#### [YOUR INSTRUCTIONS]
Look through the material below, count the lines containing the word "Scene", and state only the count.
— Start of DATA FOR THE TASK —
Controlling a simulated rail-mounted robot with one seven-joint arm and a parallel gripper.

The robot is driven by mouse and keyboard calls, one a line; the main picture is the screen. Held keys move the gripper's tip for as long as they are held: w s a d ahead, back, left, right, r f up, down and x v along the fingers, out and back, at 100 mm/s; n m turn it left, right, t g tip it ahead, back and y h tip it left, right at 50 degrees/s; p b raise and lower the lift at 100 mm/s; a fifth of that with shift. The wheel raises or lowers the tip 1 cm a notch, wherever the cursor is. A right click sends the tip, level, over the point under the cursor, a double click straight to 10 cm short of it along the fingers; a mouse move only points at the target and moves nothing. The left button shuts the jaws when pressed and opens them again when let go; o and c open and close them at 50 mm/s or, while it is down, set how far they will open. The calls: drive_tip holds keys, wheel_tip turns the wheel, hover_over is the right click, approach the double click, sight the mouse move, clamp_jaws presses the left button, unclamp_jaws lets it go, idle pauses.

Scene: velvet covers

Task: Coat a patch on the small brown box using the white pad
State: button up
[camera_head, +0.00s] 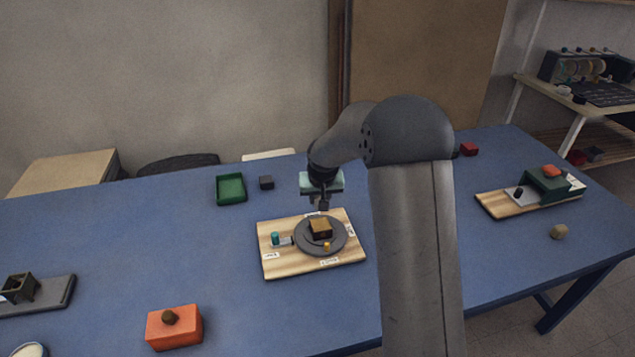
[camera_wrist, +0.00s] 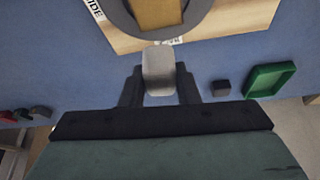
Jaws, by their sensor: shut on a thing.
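The small brown box (camera_head: 320,228) sits on a round grey turntable (camera_head: 309,248) on a wooden board (camera_head: 272,235) in the middle of the table. In the wrist view the box (camera_wrist: 158,14) shows at the top, partly cut off by the frame edge. My gripper (camera_head: 322,203) is shut on the white pad (camera_wrist: 158,70), which sticks out between its fingers. In the head view my gripper is above and behind the board. In the wrist view a gap shows between the pad and the box.
A green tray (camera_head: 231,189) and a small dark block (camera_head: 266,182) lie behind the board. An orange box (camera_head: 174,327) stands at front left. A second wooden board with a green device (camera_head: 548,184) is at right. The blue table is clear around the board.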

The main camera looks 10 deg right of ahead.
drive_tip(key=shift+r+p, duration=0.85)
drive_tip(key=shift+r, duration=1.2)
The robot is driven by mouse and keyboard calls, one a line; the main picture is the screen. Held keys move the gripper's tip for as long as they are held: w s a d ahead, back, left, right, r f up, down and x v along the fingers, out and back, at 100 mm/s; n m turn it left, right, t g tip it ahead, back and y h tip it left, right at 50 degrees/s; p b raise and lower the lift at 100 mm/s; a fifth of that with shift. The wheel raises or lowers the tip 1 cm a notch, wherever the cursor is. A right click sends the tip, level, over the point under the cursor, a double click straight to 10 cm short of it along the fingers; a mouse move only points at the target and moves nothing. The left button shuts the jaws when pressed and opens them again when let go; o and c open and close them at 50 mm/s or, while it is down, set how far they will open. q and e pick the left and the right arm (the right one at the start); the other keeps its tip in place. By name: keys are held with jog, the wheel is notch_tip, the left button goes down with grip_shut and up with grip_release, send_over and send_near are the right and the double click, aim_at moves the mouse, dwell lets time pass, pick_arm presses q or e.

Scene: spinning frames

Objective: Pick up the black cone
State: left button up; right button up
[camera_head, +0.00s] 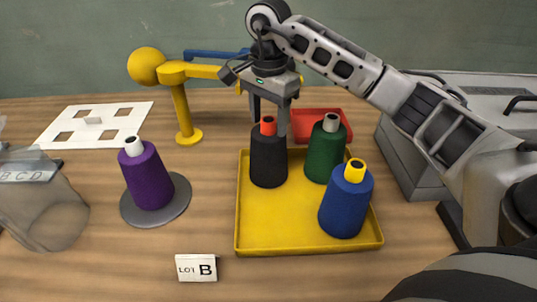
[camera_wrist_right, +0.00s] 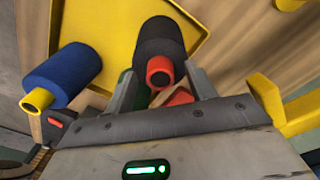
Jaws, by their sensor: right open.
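The black cone (camera_head: 268,165) stands upright at the back left of the yellow tray (camera_head: 285,225). Its red tip points up. My right gripper (camera_head: 269,118) is right above the cone, pointing down, with its fingers apart. In the right wrist view the black cone (camera_wrist_right: 158,38) shows its red tip between the two fingers of my right gripper (camera_wrist_right: 162,82); I cannot tell whether they touch it. My left gripper is not in view.
A green cone (camera_head: 325,152) and a blue cone (camera_head: 346,203) share the tray. A purple cone (camera_head: 148,178) stands on a grey disc at left. A yellow stand (camera_head: 182,110) and a red tray (camera_head: 325,122) are behind. A "LOT B" card (camera_head: 197,268) is in front.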

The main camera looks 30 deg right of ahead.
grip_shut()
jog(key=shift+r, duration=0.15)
— End of DATA FOR THE TASK —
#### [WRITTEN RESPONSE]
2